■ **Data listing**:
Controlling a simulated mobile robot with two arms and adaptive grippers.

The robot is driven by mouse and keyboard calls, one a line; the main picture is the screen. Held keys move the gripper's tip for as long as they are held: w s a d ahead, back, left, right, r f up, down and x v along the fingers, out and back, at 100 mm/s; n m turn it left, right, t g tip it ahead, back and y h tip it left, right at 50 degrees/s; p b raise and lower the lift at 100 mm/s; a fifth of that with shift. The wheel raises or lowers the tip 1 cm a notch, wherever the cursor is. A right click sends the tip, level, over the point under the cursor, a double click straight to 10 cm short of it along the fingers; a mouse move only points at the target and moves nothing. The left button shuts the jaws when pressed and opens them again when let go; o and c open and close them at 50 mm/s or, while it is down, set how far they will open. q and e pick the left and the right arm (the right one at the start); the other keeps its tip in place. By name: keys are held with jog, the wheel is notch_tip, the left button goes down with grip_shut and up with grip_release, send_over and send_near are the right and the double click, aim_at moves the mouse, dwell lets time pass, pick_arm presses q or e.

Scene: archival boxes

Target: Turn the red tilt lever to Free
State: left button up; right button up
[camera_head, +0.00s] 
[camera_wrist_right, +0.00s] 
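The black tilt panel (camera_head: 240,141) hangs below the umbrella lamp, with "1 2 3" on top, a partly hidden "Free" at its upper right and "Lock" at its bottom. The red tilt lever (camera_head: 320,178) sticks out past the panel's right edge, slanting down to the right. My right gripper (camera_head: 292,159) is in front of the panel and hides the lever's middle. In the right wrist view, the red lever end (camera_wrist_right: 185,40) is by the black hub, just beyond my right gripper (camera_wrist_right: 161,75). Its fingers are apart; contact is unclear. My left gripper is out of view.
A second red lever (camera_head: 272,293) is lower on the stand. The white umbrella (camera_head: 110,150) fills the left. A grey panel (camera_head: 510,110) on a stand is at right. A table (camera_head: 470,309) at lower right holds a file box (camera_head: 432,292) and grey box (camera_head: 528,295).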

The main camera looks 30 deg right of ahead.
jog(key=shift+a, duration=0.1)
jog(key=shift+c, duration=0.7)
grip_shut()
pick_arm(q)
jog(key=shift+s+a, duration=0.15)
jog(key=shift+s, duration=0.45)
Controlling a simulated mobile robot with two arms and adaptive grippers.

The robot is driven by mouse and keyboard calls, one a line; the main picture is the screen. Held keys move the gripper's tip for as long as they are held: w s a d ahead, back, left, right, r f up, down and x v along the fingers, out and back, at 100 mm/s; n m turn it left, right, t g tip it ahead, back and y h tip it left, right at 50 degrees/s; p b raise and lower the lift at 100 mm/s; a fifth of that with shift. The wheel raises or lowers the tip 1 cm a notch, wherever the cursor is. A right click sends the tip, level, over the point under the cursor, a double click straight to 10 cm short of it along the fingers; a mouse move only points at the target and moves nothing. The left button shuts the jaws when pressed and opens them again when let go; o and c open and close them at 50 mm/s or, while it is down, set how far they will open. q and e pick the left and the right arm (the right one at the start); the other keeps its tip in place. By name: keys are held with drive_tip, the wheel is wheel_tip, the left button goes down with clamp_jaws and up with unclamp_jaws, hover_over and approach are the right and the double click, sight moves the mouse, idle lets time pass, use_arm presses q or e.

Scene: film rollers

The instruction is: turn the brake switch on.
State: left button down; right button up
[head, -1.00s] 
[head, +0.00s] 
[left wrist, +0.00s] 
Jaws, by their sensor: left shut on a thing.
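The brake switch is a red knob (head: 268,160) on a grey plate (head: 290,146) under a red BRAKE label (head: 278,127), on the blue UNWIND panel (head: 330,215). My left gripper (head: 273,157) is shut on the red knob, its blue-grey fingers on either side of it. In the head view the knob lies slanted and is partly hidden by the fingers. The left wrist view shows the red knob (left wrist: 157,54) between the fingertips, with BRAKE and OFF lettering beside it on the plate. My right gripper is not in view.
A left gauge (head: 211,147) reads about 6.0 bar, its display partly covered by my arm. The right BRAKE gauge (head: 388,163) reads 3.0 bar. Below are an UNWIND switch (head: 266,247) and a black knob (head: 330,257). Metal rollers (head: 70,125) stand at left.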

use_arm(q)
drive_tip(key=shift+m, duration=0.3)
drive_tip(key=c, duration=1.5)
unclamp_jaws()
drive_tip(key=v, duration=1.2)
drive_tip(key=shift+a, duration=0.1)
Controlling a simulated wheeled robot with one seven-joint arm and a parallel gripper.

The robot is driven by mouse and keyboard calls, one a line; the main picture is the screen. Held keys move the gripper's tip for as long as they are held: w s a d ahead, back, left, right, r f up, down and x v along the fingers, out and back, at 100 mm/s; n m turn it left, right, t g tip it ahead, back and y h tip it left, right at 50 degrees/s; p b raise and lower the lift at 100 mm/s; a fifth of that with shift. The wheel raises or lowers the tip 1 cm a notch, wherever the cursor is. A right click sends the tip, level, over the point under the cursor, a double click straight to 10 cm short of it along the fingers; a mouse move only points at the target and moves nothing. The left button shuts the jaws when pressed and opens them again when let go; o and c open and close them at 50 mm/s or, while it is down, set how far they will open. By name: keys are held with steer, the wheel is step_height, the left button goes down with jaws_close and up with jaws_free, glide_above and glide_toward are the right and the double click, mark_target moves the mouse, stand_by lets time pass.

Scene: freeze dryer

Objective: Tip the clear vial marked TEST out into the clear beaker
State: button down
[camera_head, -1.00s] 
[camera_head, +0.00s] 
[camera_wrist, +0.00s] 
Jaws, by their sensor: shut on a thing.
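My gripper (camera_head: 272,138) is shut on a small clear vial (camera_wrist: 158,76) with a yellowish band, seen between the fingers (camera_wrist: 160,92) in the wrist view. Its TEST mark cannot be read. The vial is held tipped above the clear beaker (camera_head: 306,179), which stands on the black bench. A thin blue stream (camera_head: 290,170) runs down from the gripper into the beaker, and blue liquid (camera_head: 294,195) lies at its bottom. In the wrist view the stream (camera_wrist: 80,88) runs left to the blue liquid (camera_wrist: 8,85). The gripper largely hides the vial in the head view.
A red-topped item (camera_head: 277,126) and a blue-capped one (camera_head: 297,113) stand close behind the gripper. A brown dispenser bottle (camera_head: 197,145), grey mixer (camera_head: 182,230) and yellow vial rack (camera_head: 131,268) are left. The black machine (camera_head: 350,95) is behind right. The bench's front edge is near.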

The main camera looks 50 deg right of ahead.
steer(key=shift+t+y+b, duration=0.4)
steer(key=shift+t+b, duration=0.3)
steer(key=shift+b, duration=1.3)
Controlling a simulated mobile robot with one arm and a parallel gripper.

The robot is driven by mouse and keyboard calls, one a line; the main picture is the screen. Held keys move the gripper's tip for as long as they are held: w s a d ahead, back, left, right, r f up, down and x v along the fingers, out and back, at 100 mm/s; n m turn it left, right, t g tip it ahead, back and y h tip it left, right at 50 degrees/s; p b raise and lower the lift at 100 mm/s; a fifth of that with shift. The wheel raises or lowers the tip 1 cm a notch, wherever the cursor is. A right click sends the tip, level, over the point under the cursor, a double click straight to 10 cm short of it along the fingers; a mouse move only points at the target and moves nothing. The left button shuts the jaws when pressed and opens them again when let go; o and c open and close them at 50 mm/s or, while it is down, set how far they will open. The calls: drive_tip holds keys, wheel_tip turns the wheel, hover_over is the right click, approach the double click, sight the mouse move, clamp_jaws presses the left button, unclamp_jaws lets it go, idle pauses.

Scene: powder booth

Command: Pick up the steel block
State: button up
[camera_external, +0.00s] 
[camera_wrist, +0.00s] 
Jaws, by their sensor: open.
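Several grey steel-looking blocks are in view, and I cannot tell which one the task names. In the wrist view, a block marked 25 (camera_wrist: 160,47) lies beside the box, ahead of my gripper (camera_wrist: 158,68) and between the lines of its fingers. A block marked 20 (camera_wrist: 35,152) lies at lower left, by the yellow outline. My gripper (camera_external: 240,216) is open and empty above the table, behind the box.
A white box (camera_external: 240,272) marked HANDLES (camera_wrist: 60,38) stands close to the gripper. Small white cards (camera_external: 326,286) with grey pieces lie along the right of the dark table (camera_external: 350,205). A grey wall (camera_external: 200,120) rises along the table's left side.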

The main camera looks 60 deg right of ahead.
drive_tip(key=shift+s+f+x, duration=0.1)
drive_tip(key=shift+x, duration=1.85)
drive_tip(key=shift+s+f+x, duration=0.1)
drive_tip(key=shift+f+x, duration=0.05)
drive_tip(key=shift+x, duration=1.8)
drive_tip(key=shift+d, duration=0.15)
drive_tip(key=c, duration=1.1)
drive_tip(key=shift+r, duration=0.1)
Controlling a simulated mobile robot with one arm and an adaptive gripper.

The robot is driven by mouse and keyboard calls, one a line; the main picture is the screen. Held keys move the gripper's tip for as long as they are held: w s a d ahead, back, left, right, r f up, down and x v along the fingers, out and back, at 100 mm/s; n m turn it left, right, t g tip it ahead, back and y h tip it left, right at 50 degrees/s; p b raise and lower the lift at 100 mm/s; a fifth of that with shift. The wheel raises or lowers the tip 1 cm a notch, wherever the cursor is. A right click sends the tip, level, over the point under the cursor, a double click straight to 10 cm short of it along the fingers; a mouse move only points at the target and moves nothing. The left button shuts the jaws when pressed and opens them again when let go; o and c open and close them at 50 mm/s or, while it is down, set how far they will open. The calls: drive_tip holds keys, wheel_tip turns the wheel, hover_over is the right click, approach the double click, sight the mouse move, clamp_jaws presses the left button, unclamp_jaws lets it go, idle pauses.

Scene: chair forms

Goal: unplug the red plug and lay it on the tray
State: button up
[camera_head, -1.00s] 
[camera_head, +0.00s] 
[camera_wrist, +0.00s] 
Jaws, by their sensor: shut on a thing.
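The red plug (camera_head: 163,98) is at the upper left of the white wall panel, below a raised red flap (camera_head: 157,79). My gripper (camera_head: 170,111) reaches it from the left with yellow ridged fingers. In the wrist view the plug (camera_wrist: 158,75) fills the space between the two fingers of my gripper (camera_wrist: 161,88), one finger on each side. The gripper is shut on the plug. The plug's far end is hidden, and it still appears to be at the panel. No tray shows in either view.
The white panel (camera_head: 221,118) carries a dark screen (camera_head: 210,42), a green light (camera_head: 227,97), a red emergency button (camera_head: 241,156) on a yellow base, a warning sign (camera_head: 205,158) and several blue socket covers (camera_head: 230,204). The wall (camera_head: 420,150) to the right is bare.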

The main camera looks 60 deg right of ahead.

■ **Exercise description**: Check each line of the records for "State" and copy the ones that contain it.

■ **Full output**:
State: left button up; right button up
State: left button down; right button up
State: button down
State: button up
State: button up

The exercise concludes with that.